(Task description)
Copy all lines below exactly as written. Leave pictures out.

##### Dataset excerpt

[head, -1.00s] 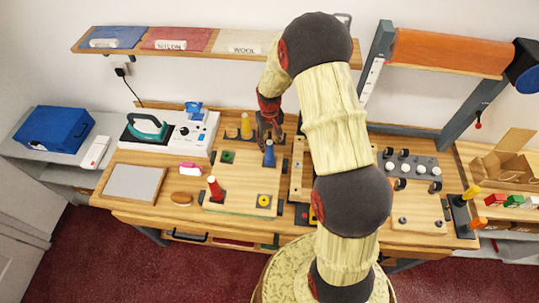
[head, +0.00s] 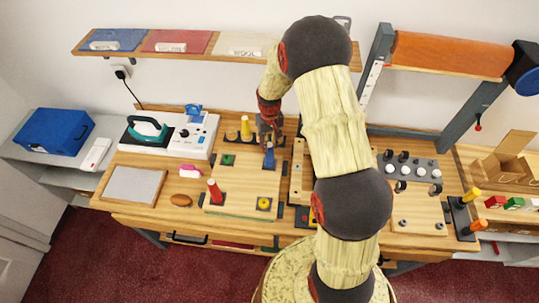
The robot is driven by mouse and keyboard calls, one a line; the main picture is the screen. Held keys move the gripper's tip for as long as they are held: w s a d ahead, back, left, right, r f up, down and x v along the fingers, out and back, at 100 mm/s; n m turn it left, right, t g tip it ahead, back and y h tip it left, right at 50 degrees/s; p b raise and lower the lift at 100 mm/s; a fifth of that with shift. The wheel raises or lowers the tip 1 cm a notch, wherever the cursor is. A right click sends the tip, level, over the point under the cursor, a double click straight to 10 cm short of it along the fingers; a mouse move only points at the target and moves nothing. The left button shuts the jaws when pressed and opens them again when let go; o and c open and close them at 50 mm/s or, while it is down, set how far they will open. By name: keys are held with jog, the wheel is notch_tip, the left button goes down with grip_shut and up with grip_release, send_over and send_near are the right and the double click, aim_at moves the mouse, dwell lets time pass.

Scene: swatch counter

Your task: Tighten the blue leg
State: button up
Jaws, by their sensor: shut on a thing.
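The blue leg (head: 269,160) stands at the upper right of a light wooden board (head: 236,190). My gripper (head: 269,142) is right above it, pointing down, with its jaws shut on the leg's upper part. My arm comes in from the right. A red leg (head: 215,191) stands at the board's lower left. A green socket (head: 227,159) and a yellow socket (head: 264,203) on the board are empty. Whether the blue leg's base is fully seated cannot be seen.
A yellow leg (head: 246,128) stands behind the board. A grey pad (head: 133,184) and a brown oval item (head: 181,200) lie left. A panel with several knobs (head: 410,172) is right of my arm.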

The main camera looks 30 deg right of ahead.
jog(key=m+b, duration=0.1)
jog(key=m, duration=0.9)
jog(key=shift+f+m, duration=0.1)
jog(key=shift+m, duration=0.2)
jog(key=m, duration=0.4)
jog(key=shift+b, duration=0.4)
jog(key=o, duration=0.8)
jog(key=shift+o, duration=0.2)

##########

(Result for this exercise)
[head, -1.00s] 
[head, +0.00s] 
The robot is driven by mouse and keyboard calls, one a line; the main picture is the screen. Held keys move the gripper's tip for as long as they are held: w s a d ahead, back, left, right, r f up, down and x v along the fingers, out and back, at 100 mm/s; n m turn it left, right, t g tip it ahead, back and y h tip it left, right at 50 degrees/s; p b raise and lower the lift at 100 mm/s; a fifth of that with shift. The wheel raises or lowers the tip 1 cm a notch, wherever the cursor is. A right click sends the tip, level, over the point under the cursor, a double click straight to 10 cm short of it along the fingers; a mouse move only points at the target and moves nothing. The left button shuts the jaws when pressed and opens them again when let go; o and c open and close them at 50 mm/s or, while it is down, set how far they will open. By name: keys are held with jog, the wheel is notch_tip, the left button goes down with grip_shut and up with grip_release, send_over and send_near are the right and the double click, aim_at moves the mouse, dwell lets time pass.

Scene: swatch counter

Your task: Tighten the blue leg
State: button up
Jaws, by their sensor: shut on a thing.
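The blue leg (head: 269,160) stands at the upper right of a light wooden board (head: 236,190). My gripper (head: 269,142) is right above it, pointing down, with its jaws shut on the leg's upper part. My arm comes in from the right. A red leg (head: 215,191) stands at the board's lower left. A green socket (head: 227,159) and a yellow socket (head: 264,203) on the board are empty. Whether the blue leg's base is fully seated cannot be seen.
A yellow leg (head: 246,128) stands behind the board. A grey pad (head: 133,184) and a brown oval item (head: 181,200) lie left. A panel with several knobs (head: 410,172) is right of my arm.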

The main camera looks 30 deg right of ahead.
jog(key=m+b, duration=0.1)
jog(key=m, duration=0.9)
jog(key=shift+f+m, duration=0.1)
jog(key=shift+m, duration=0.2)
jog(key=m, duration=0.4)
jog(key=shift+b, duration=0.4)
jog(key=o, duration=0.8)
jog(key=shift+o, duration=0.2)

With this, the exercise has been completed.